## START

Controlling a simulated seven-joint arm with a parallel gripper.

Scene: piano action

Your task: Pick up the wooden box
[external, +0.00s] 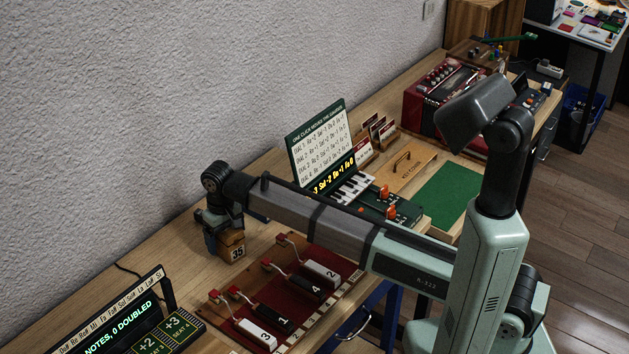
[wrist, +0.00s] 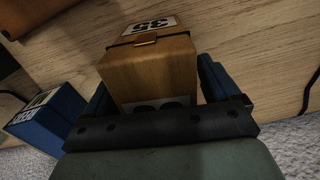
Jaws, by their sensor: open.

## END

- [What needs to be done] Make an exact copy of the whole listing, but don't bring over any pictures.

- [Worked solution]
Controlling a simulated seven-joint arm with a parallel gripper.

Scene: piano action

Your task: Pick up the wooden box
[external, +0.00s] 
[wrist, +0.00s] 
Jaws, by their sensor: open.

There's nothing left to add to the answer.